◆ GIVEN INSTRUCTION: Every line in the listing is to be echoed verbatim.

◆ GIVEN DATA:
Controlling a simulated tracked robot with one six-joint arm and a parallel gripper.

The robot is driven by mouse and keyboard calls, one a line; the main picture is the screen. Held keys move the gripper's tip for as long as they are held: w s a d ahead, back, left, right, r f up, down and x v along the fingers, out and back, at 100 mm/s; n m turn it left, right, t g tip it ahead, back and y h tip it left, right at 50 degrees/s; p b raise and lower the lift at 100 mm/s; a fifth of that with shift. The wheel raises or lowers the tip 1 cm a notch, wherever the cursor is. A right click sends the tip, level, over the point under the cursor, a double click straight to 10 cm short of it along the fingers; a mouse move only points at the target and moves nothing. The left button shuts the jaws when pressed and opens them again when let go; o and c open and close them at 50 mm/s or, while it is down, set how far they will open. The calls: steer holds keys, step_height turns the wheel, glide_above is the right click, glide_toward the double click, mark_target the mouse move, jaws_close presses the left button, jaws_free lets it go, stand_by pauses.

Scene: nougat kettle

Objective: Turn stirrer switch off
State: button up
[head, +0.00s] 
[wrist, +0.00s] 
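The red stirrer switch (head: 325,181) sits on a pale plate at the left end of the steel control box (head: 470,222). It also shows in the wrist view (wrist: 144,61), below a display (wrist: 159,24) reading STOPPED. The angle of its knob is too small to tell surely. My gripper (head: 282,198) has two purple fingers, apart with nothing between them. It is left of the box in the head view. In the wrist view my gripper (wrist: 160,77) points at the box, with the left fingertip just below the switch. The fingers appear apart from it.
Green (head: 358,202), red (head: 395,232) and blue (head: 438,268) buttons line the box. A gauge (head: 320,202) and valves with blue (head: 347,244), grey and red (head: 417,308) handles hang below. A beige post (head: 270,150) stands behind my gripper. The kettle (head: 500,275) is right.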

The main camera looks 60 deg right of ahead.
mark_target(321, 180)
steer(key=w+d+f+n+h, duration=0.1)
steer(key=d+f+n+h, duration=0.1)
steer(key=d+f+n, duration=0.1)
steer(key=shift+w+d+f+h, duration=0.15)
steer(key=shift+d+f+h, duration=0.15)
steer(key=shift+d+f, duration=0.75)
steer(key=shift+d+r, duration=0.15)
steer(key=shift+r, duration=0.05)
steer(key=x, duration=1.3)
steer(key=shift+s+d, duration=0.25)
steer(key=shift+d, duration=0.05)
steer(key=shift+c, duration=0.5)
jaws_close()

◆ ANSWER:
Controlling a simulated tracked robot with one six-joint arm and a parallel gripper.

The robot is driven by mouse and keyboard calls, one a line; the main picture is the screen. Held keys move the gripper's tip for as long as they are held: w s a d ahead, back, left, right, r f up, down and x v along the fingers, out and back, at 100 mm/s; n m turn it left, right, t g tip it ahead, back and y h tip it left, right at 50 degrees/s; p b raise and lower the lift at 100 mm/s; a fifth of that with shift. The wheel raises or lowers the tip 1 cm a notch, wherever the cursor is. A right click sends the tip, level, over the point under the cursor, a double click straight to 10 cm short of it along the fingers; a mouse move only points at the target and moves nothing. The left button shuts the jaws when pressed and opens them again when let go; o and c open and close them at 50 mm/s or, while it is down, set how far they will open. The calls: steer holds keys, step_height turns the wheel, glide_above is the right click, glide_toward the double click, mark_target the mouse move, jaws_close presses the left button, jaws_free lets it go, stand_by pauses.

Scene: nougat kettle

Objective: Turn stirrer switch off
State: button up
[head, +0.00s] 
[wrist, +0.00s] 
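The red stirrer switch (head: 325,181) sits on a pale plate at the left end of the steel control box (head: 470,222). It also shows in the wrist view (wrist: 144,61), below a display (wrist: 159,24) reading STOPPED. The angle of its knob is too small to tell surely. My gripper (head: 282,198) has two purple fingers, apart with nothing between them. It is left of the box in the head view. In the wrist view my gripper (wrist: 160,77) points at the box, with the left fingertip just below the switch. The fingers appear apart from it.
Green (head: 358,202), red (head: 395,232) and blue (head: 438,268) buttons line the box. A gauge (head: 320,202) and valves with blue (head: 347,244), grey and red (head: 417,308) handles hang below. A beige post (head: 270,150) stands behind my gripper. The kettle (head: 500,275) is right.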

The main camera looks 60 deg right of ahead.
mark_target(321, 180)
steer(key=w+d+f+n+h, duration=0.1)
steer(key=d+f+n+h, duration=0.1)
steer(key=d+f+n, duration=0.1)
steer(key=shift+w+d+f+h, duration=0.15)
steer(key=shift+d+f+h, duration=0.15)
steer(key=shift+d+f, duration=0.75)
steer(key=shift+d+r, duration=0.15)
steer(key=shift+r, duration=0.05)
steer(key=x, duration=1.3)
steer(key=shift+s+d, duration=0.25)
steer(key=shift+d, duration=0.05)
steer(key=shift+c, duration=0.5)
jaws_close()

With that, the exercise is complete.